I can reproduce the bug with openSUSE 12.1, which runs kernel 3.1.0-1.2-default. This rules out commit 007c80a5497a3f9c8393960ec6e6efd30955dcb1 as being the fix, as this commit made it into kernel 2.6.39 and is thus included in the openSUSE 12.1 kernel.
Created attachment 72768 [details] time out load detect on gen2 Please try out the attached patch, preferably on a recent kernel (v3.3). Please boot with drm.debug=0xe and attach the last few lines of dmesg if your machine times out in there somewhere (or if it still dies).
I am already in progress of testing a similar patch provided by Takashi Iwai. I'll report when I am done, but initial kernel build will take long as this machine is quite slow.
Out of curiosity, how is drm.debug=0xe any better than drm.debug=0x6? I only see 3 DRM_UT_* flags defined in <drm/drmP.h>.
With Takashi's patch, I get: [drm:intel_crt_load_detect], starting load-detect on CRT [drm:intel_crt_load_detect] *ERROR* pipe_dsl_reg timeout: bf, vsample=43a looping over and over. So the never-ending loop is the second one, dsl is stuck at 0xbf == 191 and thus never reaches vsample == 0x43a == 1082.
More error messages captured this morning (note that timeout was set to 500 ms for the whole block): [drm:intel_crt_load_detect], starting load-detect on CRT [drm:intel_crt_load_detect] *ERROR* pipe_dsl_reg timeout: 1a9, vsample=43a This one happened twice. I have added some more debug messages, I'll report when I get the results.
I had more samples of this, dsl value differs, but once the messages start, the dsl value stays constant until I switch the KVM back to the system and wake up the screen. Then next time only that the problem happens, the dsl value is different (425, 401, 451...) So my take is that the cause of the timeout (or freeze without the patch) is that the value in pipe_dsl_reg simply stops being updated.

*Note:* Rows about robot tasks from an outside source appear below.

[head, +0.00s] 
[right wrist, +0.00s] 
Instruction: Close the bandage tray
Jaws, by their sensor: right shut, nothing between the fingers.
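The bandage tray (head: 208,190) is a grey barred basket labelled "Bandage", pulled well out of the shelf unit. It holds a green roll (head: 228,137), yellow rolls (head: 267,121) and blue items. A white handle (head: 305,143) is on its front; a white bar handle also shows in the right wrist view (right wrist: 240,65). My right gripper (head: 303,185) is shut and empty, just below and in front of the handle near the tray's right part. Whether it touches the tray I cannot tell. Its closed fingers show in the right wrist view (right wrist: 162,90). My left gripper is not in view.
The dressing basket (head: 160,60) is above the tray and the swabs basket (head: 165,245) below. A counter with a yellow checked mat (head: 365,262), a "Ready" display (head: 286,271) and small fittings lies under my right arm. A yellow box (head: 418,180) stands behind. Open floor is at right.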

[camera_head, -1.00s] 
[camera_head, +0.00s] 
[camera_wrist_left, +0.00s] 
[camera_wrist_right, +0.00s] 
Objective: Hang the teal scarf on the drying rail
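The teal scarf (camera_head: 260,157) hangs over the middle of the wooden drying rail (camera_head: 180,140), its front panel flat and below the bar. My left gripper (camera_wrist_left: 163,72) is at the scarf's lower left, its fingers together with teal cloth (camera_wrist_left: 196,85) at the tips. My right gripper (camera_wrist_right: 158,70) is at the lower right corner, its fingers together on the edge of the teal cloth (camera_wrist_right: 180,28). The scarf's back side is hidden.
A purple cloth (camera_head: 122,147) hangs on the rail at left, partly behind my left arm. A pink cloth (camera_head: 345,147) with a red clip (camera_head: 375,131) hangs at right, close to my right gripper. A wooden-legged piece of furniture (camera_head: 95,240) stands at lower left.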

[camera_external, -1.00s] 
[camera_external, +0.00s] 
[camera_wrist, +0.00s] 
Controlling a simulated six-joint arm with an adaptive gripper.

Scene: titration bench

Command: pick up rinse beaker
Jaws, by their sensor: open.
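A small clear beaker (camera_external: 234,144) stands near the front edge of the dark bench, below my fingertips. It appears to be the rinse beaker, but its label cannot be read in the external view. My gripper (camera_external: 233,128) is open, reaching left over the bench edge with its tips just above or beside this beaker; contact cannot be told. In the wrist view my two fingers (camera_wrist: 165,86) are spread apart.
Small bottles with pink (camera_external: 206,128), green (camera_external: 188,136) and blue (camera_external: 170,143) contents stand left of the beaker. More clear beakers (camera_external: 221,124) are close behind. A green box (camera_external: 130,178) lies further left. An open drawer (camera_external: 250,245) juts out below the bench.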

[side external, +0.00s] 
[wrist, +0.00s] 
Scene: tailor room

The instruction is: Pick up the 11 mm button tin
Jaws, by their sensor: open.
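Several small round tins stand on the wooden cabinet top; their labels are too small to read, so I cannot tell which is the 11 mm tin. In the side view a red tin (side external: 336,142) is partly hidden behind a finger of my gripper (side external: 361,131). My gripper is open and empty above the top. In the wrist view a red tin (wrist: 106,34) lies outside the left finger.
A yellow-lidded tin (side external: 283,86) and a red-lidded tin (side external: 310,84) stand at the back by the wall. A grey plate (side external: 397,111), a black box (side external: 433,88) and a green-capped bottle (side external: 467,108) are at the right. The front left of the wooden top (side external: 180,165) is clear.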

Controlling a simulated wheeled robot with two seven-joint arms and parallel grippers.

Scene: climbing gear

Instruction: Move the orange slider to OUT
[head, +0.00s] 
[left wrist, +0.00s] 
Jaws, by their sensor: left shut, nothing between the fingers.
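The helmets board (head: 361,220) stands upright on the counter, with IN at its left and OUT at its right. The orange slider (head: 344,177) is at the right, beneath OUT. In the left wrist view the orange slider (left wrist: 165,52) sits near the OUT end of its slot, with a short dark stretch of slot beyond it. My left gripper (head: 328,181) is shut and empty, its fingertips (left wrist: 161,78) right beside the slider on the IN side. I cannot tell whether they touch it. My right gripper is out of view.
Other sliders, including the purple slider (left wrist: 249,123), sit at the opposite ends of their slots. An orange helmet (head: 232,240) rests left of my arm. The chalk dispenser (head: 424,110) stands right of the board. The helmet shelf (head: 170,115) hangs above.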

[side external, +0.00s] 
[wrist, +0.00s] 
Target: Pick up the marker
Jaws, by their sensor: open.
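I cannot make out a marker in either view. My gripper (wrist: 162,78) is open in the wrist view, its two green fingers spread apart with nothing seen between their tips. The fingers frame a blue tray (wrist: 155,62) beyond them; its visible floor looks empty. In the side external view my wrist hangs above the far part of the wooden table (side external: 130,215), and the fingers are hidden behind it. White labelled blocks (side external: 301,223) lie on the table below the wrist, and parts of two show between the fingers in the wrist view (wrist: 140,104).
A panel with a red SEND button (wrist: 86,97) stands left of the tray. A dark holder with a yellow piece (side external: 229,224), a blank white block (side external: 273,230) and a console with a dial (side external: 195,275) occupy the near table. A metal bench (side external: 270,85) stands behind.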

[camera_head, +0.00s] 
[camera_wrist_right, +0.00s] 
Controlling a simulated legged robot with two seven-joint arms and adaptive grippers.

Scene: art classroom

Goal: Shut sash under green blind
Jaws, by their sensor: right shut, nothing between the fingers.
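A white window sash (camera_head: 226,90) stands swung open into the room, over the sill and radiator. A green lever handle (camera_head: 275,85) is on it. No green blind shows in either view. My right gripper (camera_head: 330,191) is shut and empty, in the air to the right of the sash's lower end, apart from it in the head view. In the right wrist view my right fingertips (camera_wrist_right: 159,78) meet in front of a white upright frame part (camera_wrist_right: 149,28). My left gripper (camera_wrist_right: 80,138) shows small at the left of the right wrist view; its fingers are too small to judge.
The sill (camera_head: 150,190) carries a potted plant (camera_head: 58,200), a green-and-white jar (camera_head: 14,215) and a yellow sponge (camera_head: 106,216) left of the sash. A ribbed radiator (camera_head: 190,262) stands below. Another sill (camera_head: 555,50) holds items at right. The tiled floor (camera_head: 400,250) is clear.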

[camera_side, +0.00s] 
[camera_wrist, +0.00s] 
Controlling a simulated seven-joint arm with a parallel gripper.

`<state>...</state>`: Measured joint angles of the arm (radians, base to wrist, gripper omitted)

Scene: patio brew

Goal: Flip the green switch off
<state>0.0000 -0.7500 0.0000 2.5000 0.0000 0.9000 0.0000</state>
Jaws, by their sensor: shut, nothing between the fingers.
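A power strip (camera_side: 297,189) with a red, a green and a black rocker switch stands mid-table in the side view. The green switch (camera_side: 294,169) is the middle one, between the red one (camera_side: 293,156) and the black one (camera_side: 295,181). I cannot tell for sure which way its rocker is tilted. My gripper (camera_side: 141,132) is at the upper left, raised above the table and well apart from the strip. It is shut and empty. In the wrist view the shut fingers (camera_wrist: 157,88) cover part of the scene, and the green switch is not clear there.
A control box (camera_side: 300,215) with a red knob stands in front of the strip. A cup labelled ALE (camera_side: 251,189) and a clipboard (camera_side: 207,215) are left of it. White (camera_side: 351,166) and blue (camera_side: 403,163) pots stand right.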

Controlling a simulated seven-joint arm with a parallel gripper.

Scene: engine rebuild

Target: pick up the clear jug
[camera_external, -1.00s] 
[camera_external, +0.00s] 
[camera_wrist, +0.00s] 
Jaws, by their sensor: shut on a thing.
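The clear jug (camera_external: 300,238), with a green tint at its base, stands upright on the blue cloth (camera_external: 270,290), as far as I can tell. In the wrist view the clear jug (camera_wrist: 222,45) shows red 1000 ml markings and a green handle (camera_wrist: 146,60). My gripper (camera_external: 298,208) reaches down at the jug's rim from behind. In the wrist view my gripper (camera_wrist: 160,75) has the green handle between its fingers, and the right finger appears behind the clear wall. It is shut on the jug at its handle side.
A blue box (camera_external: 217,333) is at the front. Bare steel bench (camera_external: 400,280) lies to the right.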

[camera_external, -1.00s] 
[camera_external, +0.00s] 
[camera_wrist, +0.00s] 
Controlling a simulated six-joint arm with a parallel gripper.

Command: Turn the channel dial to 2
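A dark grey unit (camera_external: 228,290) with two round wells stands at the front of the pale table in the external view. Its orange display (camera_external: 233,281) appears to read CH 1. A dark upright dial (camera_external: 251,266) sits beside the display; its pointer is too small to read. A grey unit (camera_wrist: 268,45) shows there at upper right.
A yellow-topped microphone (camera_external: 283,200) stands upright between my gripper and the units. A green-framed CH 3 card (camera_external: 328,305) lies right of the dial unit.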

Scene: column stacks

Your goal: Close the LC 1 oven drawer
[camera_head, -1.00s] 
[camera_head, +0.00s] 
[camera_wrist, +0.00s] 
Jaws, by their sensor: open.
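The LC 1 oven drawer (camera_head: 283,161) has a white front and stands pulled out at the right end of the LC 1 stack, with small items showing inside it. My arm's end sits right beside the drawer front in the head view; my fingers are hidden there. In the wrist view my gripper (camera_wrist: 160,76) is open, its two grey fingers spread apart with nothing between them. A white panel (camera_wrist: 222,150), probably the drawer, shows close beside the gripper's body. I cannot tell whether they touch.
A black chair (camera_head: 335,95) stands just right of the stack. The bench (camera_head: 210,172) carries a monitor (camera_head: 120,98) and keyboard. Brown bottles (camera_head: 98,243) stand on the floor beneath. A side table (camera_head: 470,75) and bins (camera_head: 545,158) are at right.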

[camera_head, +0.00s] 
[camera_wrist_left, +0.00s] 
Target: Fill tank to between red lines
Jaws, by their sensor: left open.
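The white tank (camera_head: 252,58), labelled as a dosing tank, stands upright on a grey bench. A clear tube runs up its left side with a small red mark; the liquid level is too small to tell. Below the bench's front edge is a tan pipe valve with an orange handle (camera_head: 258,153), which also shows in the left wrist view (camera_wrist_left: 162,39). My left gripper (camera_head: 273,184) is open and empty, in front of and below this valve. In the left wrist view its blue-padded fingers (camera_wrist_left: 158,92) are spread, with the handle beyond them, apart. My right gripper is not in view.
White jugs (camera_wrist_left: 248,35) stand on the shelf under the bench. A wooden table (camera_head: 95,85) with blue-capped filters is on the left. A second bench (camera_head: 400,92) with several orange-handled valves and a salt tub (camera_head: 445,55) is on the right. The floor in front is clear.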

Created attachment 72781 [details] Takashi's debug patch For reference, here is the debug patch from Takashi. Results from comments #6, #7 and #8 are with this patch applied on top of kernel 2.6.37.6.
And for completeness, test results with kernel 3.3.0 + Daniel's debug patch: [drm:intel_crt_load_detect], starting load-detect on CRT [drm:intel_crt_load_detect], timed out waiting for vactive in load_detect, scanline: 195 [drm:intel_crt_load_detect], timed out while load-detecting, scanline: 195 looping over and over. This confirms that the bug is still present in kernel 3.3.0. If I switch back to the system to break the loop, and then away from it, I get a similar loop after a moment, with a different scanline: [drm:intel_crt_load_detect], starting load-detect on CRT [drm:intel_crt_load_detect], timed out waiting for vactive in load_detect, scanline: 303 [drm:intel_crt_load_detect], timed out while load-detecting, scanline: 303 etc. So it's exactly the same as with kernel 2.6.37.6.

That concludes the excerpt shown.